Get back in the plane!

While poking around airplane sites and posting to the Coolest fighter aircraft thread, I came across this unusual story:

There are a couple of interesting photos in the article.

Whoops.

This should have gone into MPSIMS. Can a mod please move?

Thanks.

That plane is at the USAF museum at Wright-Patterson AFB. I saw it last year, and it was one of the more memorable items.

Wright-Pat is on my US Space and Aviation Tour agenda.

A lot of the interesting stuff is in the annex and unfortunately you can only spend 30 or 45 minutes there due to security issues. It’s separate from the museum and requires bus transportation to/from the main museum. I would recommend that you ignore the presidential planes and look at the other stuff in the annex first.

The Museum is in the early stages of planning a new hangar. The new building would house all the stuff currently in the annex (the presidential planes and R&D aircraft). And, if the USAF’s bid is accepted by NASA, the new hangar will also house a Space Shuttle!

So if you don’t make it out here for a few more years, Johnny, all those cool R&D aircraft may be moved outside the secure part of the base and placed alongside the rest of the exhibits. Then you can spend all day checking out planes like the XB-70.

(Not surprisingly, I never visit the museum even though I work on base. It’s hard to make time to do it when it’s so accessible…it’ll always be there another day.)

Yep. I ate lunch at the NASA-Dryden cafeteria frequently. Bought lots of stuff at the gift shop. My badge allowed me into the NASA facilities. But I never actually took the tour until after I moved away.

You’re missing alot if you don’t go regularly. They rotate stuff through such as the Avro aero car. or ram jet helicopters. I was there a couple of months ago and stumbled across a Mig-29 and a nice restoration of a Mosquito. The WWII section has grown considerably.

Moving at request of OP.

I was there a few years ago. Had a brief chat with a guy standing there, turned out he was a former crew chief for that plane.

Johnny L.A., if you can possibly manage it, go to that museum. The XB-70 alone is practically worth the trip. (Make sure you’re early enough that you can get on one of the annex buses.

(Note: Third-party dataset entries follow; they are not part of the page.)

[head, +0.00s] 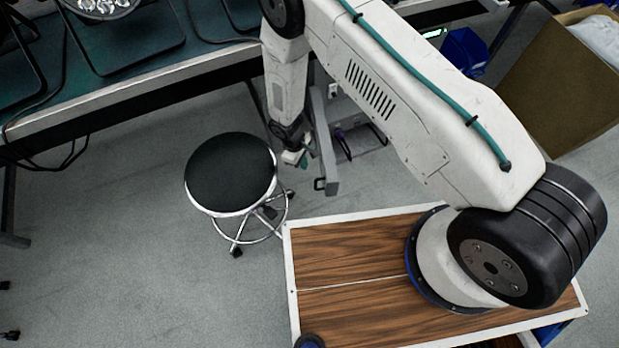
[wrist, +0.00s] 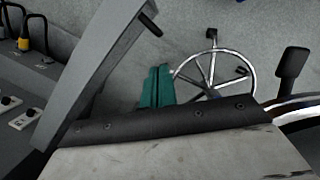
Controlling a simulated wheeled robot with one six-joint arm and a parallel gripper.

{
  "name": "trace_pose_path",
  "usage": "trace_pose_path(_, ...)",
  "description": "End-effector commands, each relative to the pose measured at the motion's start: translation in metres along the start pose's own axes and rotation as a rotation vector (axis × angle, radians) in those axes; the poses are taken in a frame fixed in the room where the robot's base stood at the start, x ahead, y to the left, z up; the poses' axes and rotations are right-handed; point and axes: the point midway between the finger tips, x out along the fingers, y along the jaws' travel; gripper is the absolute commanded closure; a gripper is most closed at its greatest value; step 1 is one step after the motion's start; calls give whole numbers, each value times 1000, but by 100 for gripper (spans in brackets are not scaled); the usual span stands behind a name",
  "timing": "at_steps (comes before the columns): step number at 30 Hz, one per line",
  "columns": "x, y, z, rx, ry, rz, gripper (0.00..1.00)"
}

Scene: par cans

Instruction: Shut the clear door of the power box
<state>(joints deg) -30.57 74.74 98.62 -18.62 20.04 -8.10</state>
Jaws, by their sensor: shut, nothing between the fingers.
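The power box (head: 346,112) is under the bench, partly hidden by my arm. In the wrist view its grey face (wrist: 35,82) shows at the left, with plugs and switches. Its door (head: 322,140) stands open, jutting out from the box. In the wrist view the door (wrist: 97,65) is a slanted grey panel with a dark handle (wrist: 150,24) near its outer end. I cannot make out the clear part. My gripper (head: 297,158) is shut and empty, just left of the door in the head view. Its teal fingers (wrist: 158,84) show right of the door; I cannot tell whether they touch it.
A black round stool (head: 230,172) stands close to the left of my gripper; its chrome foot ring (wrist: 212,76) shows in the wrist view. The bench (head: 200,68) runs above. A cardboard box (head: 560,80) is at the upper right.

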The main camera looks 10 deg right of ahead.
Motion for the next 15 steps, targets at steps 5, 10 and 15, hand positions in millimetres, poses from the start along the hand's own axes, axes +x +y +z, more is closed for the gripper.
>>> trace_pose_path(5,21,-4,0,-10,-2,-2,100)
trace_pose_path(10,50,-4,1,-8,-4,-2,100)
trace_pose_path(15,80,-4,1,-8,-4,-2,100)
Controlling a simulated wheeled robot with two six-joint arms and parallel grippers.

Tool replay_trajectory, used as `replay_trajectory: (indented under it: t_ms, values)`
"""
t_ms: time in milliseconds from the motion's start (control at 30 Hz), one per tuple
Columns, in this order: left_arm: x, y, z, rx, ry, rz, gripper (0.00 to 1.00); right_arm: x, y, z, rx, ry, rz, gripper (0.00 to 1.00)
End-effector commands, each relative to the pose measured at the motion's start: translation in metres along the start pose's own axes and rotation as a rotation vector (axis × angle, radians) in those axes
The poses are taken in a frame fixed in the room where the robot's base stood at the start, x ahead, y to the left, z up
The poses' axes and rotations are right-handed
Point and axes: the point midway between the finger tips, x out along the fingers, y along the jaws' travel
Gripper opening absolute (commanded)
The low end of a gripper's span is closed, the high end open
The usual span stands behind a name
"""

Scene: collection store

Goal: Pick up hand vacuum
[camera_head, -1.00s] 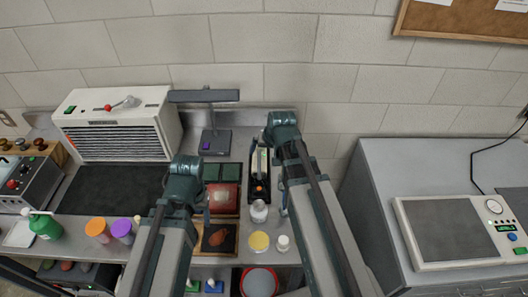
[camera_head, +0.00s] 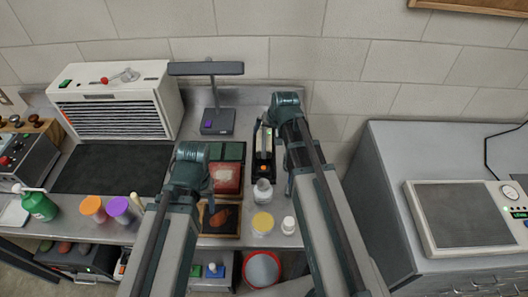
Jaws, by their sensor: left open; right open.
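A slim device with a black frame, a pale body and an orange spot, which looks like the hand vacuum (camera_head: 264,143), is on the bench towards the back, just left of my right arm. My right gripper (camera_head: 289,186) hangs beside and in front of it, mostly hidden behind my own arm; it is open and empty. My left gripper (camera_head: 209,196) is left of the device, above the dark and red trays; it is open, its fingers small and partly hidden. Neither gripper visibly touches the device.
A white bottle (camera_head: 262,192), a yellow-lidded jar (camera_head: 263,223) and a small white-capped bottle (camera_head: 288,226) stand in front of the device. A dark lamp stand (camera_head: 217,120) is behind left. Red-framed trays (camera_head: 227,178) lie left. A grey cabinet (camera_head: 385,160) stands right.

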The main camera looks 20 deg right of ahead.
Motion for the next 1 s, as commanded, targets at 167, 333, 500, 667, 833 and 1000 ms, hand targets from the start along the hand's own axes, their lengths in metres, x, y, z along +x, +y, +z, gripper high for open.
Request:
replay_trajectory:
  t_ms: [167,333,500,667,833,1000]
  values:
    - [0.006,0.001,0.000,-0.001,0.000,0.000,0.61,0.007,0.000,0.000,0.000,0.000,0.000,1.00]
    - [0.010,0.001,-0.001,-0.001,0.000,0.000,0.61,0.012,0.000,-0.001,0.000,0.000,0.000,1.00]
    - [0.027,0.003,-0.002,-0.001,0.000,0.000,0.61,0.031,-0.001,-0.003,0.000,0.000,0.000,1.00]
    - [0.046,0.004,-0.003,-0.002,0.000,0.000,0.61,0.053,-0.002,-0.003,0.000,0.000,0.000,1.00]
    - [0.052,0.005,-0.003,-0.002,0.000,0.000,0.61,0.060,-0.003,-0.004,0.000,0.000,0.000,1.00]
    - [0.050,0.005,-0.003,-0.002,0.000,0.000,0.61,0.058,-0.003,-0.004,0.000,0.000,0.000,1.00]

And don’t miss the silver goblets and cognac in the display on Doolittle’s Raiders.) They’ve got connections. My dad used to fly C-141s, and one of his friends was commander of the reserves at Wright-Pat as those planes were being retired. Not only did they want to preserve one, but they knew which one they wanted. They got it and had it repainted in the colors that it had when it picked up the POWs in Hanoi.

If you ever find yourself in a spin and you think you’ve tried everything and still can’t recover, take your hands and feet of the controls and sit there for a few seconds before you give up. Sometimes the aeroplane will recover all by itself if it doesn’t have a hamfisted pilot interfering.

After carefully consulting your altimeter.

The Beggs/Mueller technique basically says throttle to idle, let go of the controls, then give opposite rudder.

My experience is that many planes will stop spinning if you do even less than that. Just letting go will indeed make the plane stop it’s bad behavior much of the time, assuming a normal loading condition.

Trouble is, jets often need different spin recovery techniques because of wing sweep, and because their mass is more distributed along the long axis of the plane. According to one textbook, you often need aileron deflection to escape a spin in a swept-wing aircraft. That’s contrary to anything you would do in a straight-wing airplane.

So I don’t know if the “sit and wait” technique would have helped the guy in the 106.

Yeah. The “get out of the aeroplane now” technique worked out ok though (I wonder if it was the act of ejecting that helped initiate the recovery?) The reality is that most pilots will want to be doing something up until the moment they have to get out.

When I was a kid living in Darwin (Northern Territory, Australia), an Air Force Mirage jet had a flame-out and the pilot ejected. The jet landed short of the airport on mud-flats and sustained very little visible damage (although it was never returned to service).

It was later restored and now resides in Darwin’s Aviation Heritage Museum. Photo and short description of the accident here.

Thanks Lord Mondegreen, I knew I’d read a similar story with an Australian connection somewhere but didn’t remember enough to be able to search for it. As it happens, I am in a hotel in Darwin right now :).

I recall a story regarding one of Burt Rutan’s canard style aircraft. Those are the ones with the tiny wing (canard) up front, with the big wing towards the back, as well as a propellor pushing in the back rather than pulling in the front.

Anyhow, even tho it is nearly impossible to stall the back wing before the front, the guy did it or got into a spin or something uncontrollable. Nothing was working, but fortunately he was up high when he did it so he had some time to think things through.

After nothing else worked, he popped the canopy, and CRAWLED out towards/on the front of the plane. That redistribution of weight brought the plane back under control, saving the day, the pilot, and the plane.